After summarizing the existing data from SwiftKey and understand the current distribution between the words. The upcoming challenge is to establish a predictive model which will be deployed as a Shiny App for predicting in textbox.

The predictive algorithm will be developed via ngram models with word frequency similar towards the milestone report.

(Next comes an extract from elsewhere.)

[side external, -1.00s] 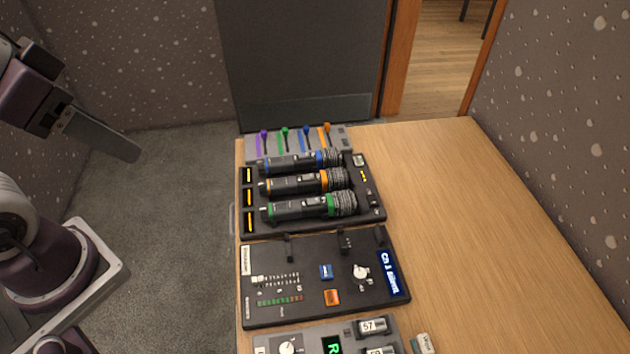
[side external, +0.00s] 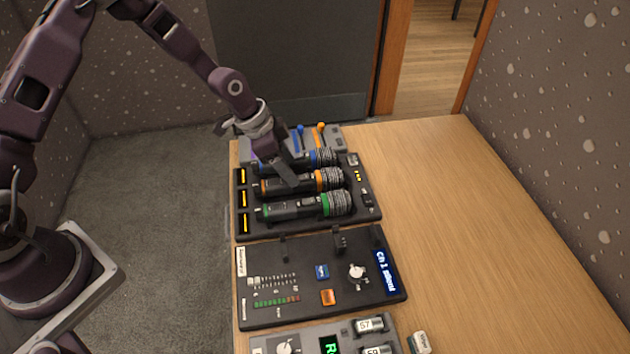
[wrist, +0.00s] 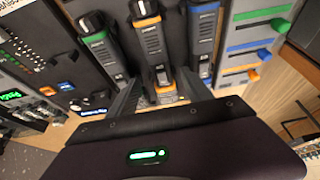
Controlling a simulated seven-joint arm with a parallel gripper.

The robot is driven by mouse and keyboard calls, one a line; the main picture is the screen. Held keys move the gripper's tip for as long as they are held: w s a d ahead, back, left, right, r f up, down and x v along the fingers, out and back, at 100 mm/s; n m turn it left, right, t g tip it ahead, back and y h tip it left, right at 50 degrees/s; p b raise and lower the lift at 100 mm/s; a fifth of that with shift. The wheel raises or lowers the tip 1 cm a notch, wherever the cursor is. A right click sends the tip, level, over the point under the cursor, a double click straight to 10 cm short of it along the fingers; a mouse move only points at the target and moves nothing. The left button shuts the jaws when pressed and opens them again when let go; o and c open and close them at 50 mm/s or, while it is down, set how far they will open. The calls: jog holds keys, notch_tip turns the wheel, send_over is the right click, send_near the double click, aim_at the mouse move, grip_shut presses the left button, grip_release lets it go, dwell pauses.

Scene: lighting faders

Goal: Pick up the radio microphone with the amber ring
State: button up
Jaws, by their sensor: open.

The strategy can be breaking down to the following

  1. Find ways to neutralize the processing time for data sets.
  2. Use the text mining algorithm to obtain necessary ngrams.
  3. Decide necessary algorithm or better dictionary for better n-gram splits.
  4. Use the training set to validate the model.